=== What the task requires ===
Beneath this task is a listing; retype all of it exactly.

=== Data shown ===
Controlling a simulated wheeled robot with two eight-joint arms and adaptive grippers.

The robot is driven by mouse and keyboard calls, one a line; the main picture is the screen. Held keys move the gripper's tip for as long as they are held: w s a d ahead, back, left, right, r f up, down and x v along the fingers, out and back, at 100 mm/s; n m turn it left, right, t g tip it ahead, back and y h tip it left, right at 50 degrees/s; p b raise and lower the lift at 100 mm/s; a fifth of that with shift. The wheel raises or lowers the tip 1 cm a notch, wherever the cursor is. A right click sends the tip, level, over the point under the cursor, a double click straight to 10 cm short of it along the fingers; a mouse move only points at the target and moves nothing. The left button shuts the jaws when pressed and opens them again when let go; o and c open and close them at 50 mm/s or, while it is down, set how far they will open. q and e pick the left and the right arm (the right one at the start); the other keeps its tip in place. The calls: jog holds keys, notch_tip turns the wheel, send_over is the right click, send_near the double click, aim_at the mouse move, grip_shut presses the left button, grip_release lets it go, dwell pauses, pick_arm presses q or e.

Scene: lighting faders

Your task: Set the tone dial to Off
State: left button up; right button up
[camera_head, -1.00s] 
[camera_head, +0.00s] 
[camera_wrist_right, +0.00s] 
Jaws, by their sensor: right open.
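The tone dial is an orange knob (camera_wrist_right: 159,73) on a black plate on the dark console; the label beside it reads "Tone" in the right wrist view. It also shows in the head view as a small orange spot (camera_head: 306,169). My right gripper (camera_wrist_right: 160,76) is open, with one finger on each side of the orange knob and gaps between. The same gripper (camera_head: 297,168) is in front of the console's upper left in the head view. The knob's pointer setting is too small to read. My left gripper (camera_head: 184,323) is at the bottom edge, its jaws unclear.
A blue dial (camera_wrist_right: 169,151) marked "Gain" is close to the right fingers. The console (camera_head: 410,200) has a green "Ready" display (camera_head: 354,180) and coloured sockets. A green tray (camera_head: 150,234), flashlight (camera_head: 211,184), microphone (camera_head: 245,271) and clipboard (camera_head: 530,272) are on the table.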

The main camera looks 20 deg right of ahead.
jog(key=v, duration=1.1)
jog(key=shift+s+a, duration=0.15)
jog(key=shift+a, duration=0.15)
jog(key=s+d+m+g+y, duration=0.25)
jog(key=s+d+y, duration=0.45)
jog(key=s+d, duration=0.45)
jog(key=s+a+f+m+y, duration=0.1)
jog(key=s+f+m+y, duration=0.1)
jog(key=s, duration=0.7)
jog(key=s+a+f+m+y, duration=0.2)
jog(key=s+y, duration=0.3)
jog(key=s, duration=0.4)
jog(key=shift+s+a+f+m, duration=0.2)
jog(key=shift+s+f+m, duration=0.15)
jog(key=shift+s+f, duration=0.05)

=== Complete output ===
Controlling a simulated wheeled robot with two eight-joint arms and adaptive grippers.

The robot is driven by mouse and keyboard calls, one a line; the main picture is the screen. Held keys move the gripper's tip for as long as they are held: w s a d ahead, back, left, right, r f up, down and x v along the fingers, out and back, at 100 mm/s; n m turn it left, right, t g tip it ahead, back and y h tip it left, right at 50 degrees/s; p b raise and lower the lift at 100 mm/s; a fifth of that with shift. The wheel raises or lowers the tip 1 cm a notch, wherever the cursor is. A right click sends the tip, level, over the point under the cursor, a double click straight to 10 cm short of it along the fingers; a mouse move only points at the target and moves nothing. The left button shuts the jaws when pressed and opens them again when let go; o and c open and close them at 50 mm/s or, while it is down, set how far they will open. q and e pick the left and the right arm (the right one at the start); the other keeps its tip in place. The calls: jog holds keys, notch_tip turns the wheel, send_over is the right click, send_near the double click, aim_at the mouse move, grip_shut presses the left button, grip_release lets it go, dwell pauses, pick_arm presses q or e.

Scene: lighting faders

Your task: Set the tone dial to Off
State: left button up; right button up
[camera_head, -1.00s] 
[camera_head, +0.00s] 
[camera_wrist_right, +0.00s] 
Jaws, by their sensor: right open.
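The tone dial is an orange knob (camera_wrist_right: 159,73) on a black plate on the dark console; the label beside it reads "Tone" in the right wrist view. It also shows in the head view as a small orange spot (camera_head: 306,169). My right gripper (camera_wrist_right: 160,76) is open, with one finger on each side of the orange knob and gaps between. The same gripper (camera_head: 297,168) is in front of the console's upper left in the head view. The knob's pointer setting is too small to read. My left gripper (camera_head: 184,323) is at the bottom edge, its jaws unclear.
A blue dial (camera_wrist_right: 169,151) marked "Gain" is close to the right fingers. The console (camera_head: 410,200) has a green "Ready" display (camera_head: 354,180) and coloured sockets. A green tray (camera_head: 150,234), flashlight (camera_head: 211,184), microphone (camera_head: 245,271) and clipboard (camera_head: 530,272) are on the table.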

The main camera looks 20 deg right of ahead.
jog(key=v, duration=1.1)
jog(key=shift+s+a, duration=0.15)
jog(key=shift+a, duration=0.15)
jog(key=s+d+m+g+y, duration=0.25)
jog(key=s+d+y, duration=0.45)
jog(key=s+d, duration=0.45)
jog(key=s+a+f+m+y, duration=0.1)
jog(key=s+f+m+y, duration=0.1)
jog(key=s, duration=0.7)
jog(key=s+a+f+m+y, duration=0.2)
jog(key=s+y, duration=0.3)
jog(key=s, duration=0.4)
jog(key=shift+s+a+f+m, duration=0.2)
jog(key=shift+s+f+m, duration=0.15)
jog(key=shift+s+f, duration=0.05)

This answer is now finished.